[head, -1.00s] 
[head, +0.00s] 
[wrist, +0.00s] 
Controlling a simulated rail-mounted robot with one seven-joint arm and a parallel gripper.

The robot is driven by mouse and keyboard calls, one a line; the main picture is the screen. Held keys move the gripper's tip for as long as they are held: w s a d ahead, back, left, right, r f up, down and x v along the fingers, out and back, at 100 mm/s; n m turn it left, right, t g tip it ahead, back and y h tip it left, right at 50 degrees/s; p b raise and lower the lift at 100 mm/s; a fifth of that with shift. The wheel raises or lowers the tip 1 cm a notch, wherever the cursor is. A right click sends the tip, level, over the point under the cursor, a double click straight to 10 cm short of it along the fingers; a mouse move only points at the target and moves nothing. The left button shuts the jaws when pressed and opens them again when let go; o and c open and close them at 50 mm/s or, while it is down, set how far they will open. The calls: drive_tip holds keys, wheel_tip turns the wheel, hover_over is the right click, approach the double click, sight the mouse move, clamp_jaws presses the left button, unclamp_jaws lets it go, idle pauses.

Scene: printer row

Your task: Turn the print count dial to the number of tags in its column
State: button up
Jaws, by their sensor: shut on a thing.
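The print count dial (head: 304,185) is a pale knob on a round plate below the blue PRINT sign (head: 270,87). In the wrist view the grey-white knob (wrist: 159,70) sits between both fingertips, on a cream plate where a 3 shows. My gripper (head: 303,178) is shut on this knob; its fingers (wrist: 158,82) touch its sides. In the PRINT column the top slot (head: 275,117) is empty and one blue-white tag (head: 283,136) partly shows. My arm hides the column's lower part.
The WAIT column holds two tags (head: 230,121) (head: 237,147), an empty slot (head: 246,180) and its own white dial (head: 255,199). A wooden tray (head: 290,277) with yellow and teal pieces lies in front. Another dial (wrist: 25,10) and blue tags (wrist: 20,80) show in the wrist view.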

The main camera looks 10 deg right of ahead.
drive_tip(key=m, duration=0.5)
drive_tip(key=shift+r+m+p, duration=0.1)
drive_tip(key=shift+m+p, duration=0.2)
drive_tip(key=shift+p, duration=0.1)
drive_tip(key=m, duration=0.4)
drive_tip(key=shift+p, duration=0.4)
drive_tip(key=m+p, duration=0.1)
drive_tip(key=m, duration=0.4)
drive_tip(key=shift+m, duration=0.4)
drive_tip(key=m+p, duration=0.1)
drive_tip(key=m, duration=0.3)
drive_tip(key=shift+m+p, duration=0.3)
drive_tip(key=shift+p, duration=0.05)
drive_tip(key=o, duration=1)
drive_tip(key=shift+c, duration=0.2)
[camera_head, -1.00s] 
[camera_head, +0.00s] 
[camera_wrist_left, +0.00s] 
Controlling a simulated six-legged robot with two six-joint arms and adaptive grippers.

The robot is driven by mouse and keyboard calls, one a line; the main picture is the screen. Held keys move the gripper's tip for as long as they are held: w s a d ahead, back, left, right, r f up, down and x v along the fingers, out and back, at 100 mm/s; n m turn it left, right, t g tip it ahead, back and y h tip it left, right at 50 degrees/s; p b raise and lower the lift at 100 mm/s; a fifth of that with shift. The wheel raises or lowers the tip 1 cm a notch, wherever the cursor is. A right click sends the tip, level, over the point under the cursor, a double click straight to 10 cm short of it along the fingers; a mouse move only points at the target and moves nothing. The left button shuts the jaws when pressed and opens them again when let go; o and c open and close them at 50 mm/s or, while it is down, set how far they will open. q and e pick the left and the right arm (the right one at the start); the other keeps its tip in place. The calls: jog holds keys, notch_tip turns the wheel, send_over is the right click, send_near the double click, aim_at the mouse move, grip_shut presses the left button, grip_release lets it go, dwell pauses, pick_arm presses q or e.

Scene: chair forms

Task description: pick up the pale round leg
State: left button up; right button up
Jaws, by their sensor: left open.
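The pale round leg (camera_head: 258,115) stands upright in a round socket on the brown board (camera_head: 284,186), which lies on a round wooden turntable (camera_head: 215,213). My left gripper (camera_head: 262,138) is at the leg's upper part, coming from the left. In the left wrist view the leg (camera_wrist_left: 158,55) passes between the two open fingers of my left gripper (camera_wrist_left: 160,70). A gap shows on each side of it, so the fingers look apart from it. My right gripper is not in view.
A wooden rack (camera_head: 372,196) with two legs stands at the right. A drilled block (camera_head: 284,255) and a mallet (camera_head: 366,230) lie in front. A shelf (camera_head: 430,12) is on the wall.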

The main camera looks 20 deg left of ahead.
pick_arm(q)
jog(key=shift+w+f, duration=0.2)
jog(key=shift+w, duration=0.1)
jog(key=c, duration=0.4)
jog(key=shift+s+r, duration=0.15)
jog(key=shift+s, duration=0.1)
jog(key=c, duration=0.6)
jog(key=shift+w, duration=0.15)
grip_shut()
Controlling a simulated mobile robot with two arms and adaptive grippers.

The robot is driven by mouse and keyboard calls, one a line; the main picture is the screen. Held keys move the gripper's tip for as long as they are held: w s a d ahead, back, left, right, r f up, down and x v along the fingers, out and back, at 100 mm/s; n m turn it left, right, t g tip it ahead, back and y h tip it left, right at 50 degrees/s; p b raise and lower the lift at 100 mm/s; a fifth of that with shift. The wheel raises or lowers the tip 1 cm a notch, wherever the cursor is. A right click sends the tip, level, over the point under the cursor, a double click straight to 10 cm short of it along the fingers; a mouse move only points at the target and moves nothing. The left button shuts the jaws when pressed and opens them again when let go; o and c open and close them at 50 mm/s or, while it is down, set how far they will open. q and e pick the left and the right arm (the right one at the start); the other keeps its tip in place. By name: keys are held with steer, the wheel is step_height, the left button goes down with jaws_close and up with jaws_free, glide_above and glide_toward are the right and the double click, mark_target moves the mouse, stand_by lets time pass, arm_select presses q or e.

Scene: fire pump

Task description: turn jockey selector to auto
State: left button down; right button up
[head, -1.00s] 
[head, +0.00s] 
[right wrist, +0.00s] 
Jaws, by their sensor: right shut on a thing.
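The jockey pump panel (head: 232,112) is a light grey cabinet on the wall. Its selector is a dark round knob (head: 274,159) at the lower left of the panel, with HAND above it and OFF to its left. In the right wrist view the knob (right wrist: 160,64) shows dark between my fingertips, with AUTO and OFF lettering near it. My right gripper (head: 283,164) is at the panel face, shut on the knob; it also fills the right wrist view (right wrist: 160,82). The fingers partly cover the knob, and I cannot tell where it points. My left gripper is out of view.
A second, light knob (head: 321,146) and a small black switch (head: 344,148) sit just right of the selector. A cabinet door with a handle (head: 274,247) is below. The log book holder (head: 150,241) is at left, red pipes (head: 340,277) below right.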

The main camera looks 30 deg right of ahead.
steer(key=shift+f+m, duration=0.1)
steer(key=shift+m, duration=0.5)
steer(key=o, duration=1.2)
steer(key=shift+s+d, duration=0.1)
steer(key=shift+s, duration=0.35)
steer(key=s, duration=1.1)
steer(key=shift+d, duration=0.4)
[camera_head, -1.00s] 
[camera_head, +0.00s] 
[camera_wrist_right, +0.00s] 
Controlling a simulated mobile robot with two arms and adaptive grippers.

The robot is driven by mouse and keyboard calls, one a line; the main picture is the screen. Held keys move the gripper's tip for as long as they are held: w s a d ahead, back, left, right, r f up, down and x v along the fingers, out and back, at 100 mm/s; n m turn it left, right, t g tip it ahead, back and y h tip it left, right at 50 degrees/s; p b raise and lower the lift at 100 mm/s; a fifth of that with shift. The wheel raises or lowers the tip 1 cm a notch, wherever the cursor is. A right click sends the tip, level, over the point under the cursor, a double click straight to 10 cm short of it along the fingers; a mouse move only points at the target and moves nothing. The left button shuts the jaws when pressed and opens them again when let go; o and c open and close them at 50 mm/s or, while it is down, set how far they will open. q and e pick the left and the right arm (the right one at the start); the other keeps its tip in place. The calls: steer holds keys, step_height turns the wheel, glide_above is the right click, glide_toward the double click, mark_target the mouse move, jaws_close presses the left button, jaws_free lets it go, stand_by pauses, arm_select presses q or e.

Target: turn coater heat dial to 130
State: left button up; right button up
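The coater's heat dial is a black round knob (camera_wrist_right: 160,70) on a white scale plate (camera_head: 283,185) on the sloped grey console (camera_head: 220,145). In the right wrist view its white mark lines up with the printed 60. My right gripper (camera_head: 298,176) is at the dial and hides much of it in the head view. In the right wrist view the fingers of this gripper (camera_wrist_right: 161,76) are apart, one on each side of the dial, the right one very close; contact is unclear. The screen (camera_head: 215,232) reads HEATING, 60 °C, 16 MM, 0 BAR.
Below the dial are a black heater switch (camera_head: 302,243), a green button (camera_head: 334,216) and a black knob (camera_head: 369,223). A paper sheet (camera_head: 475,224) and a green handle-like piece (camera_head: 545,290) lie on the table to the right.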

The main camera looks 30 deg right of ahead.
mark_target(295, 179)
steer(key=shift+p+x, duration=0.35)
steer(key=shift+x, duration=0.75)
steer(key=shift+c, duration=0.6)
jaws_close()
=======
WHAT YOU SHOULD DO: What is wanted is an exact copy of the lines from the line containing "Scene: fire pump" to the line containing "[right wrist, +0.00s]", both lines included, and of no other line.

FINAL RESULT:
Scene: fire pump

Task description: turn jockey selector to auto
State: left button down; right button up
[head, -1.00s] 
[head, +0.00s] 
[right wrist, +0.00s] 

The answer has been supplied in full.